There aren't many clients man enough to assign out a feature to be shot on film, let alone large format. They are out there, but these days, are few and far between.
In the spring of 2010, Mark Kohlman from ESPN and I came up with the idea to take my large format camera, and as Mark put it, "point it at guys on dirt bikes". The resulting shoot that was five years ago still stands out in my mind as two of my favorite days of shooting in my career.
With a background in motocross, I knew most of the guys in the crew who would be along for the two day shoot, and had just worked with Ronnie Renner the month before in the same location for a campaign for Airwalk, and was familiar with some of the areas we would be focusing on.

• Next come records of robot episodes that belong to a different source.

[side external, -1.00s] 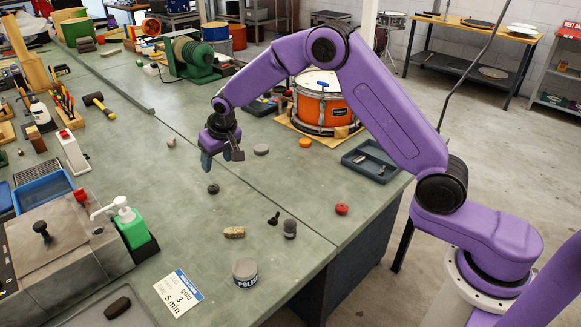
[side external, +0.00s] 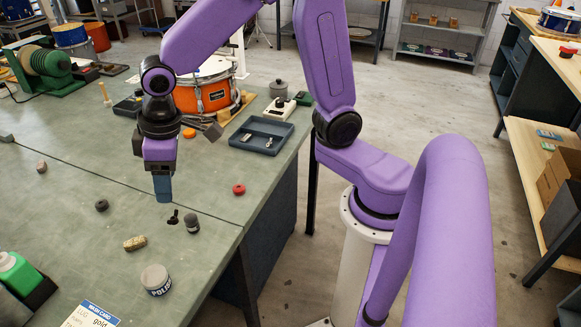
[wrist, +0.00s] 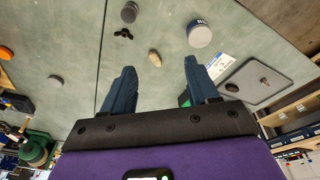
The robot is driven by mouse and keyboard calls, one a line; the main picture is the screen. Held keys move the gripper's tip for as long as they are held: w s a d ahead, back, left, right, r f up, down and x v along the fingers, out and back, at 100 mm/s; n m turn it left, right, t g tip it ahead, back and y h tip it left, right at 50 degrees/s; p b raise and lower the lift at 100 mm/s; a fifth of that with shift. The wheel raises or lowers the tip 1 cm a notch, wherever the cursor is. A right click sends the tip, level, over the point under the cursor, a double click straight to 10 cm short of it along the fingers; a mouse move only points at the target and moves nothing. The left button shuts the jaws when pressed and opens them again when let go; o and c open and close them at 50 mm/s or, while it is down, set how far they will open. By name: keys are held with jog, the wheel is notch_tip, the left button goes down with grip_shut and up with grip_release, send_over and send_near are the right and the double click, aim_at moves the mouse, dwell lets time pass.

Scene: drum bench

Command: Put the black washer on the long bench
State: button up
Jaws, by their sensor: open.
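The black washer (side external: 101,205), a small dark ring, lies flat on the large grey-green bench (side external: 60,240), left of my gripper. I cannot pick it out in the wrist view. My gripper (side external: 163,197) points down over the bench, right of the washer and apart from it. In the wrist view my gripper (wrist: 160,66) has its two blue fingers spread wide, with nothing held between them. Which surface the name long bench means is not certain from the pictures.
Close to my gripper are a black wing nut (side external: 174,216), a dark cylinder (side external: 192,224), a cork-like piece (side external: 135,243) and a polish tin (side external: 156,279). A red disc (side external: 238,188) and a blue-grey tray (side external: 262,135) are to the right. A wooden bench (side external: 545,165) stands far right.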

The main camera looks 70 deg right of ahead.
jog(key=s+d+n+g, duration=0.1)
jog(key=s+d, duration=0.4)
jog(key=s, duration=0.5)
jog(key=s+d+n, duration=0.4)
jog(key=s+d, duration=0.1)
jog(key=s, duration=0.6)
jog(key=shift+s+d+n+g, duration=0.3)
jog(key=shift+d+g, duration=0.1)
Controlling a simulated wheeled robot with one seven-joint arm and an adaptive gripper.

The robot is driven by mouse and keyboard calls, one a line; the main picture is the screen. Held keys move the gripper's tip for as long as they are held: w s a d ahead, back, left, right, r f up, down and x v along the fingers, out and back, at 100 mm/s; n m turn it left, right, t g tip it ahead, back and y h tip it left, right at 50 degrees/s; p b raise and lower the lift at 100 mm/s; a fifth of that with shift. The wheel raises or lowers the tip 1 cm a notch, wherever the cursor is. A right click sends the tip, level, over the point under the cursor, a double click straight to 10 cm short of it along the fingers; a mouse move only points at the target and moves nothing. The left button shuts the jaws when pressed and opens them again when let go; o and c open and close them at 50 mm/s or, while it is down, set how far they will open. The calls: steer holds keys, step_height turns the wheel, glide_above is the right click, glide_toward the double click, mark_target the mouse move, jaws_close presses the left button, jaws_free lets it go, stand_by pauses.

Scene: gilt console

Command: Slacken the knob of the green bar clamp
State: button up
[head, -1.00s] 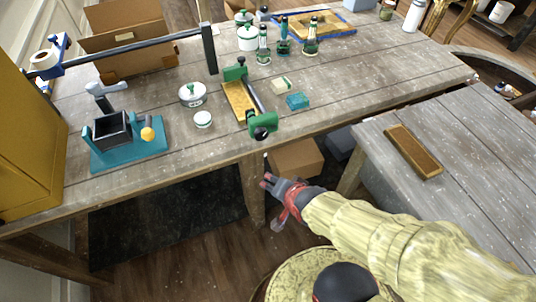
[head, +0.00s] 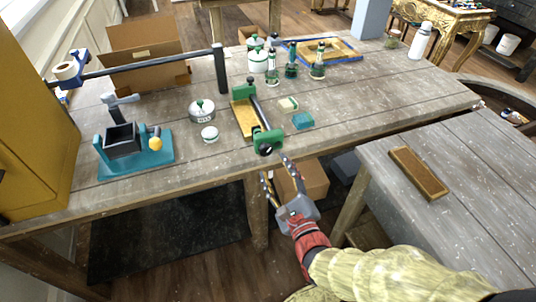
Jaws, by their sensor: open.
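The green bar clamp (head: 269,138) lies on the grey wooden table, its green near jaw at the front edge and its dark bar running back to a far green jaw. A tan board (head: 242,116) lies along the clamp's left side. A dark round knob (head: 266,150) shows on the near jaw, facing the table's front edge. My gripper (head: 279,168) is open and empty in front of the table edge, just below and slightly right of the knob. Its two fingers point up toward the clamp and appear apart from it.
A teal-based device (head: 133,165) stands at the left front. A white lidded pot (head: 202,110), a small white tin (head: 210,134) and a teal block (head: 303,121) flank the clamp. Green-topped bottles (head: 271,72) stand behind. A side table (head: 455,165) with a tan tray (head: 418,172) is at right.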

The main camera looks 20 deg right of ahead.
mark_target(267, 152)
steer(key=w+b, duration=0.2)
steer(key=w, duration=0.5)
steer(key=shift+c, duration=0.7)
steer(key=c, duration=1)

I hadn't, however, ever photographed anything of this sort in large format. I would be working with a big boxy camera, lenses with slow shutter speeds (not a good choice for shooting action), heat, dust, and having to transport everything around on a dirt bike. Oh, and not to mention that while shooting large format, you can't look through the camera when you actually take the picture. Focusing and composing is all done by calculated guesses. The odds were heavily against me leaving the shoot with any usable images.
But, hey...a camera is a camera.
Over the course of two days, we shot 24 sheets of film, most of which found their way into the feature. My slow, bulky camera made it a constant hustle to keep up with the crew. While the riders were scoping out a jump and started warming up on it, I'd take a quick lap around on my bike, pick a spot, set up the tripod, build the camera quickly, compose and focus...keeping fingers crossed that I had chosen a favorable position to shoot from. Relocating wasn't an option. Five minutes later, we would have captured one photograph on a single sheet of film, and the riders would be on to the next feature.
The landscape at Ocotillo Wells lends itself perfectly to what we were setting out to accomplish. Over a hundred square miles of mud hills that once lay at the bottom of a dry, extinct lake scatter for as far as the eye can see. Not only are they photogenic, but they are a playground for any freestyle motocross rider.
The scene is as close as you can get to the look of the moon here on Earth. It's dry. It is harsh. But above all, it is beautiful.
Big thanks to Mark Kohlman and Ryan Leyba at ESPN, and Ronnie Renner and crew for the invite.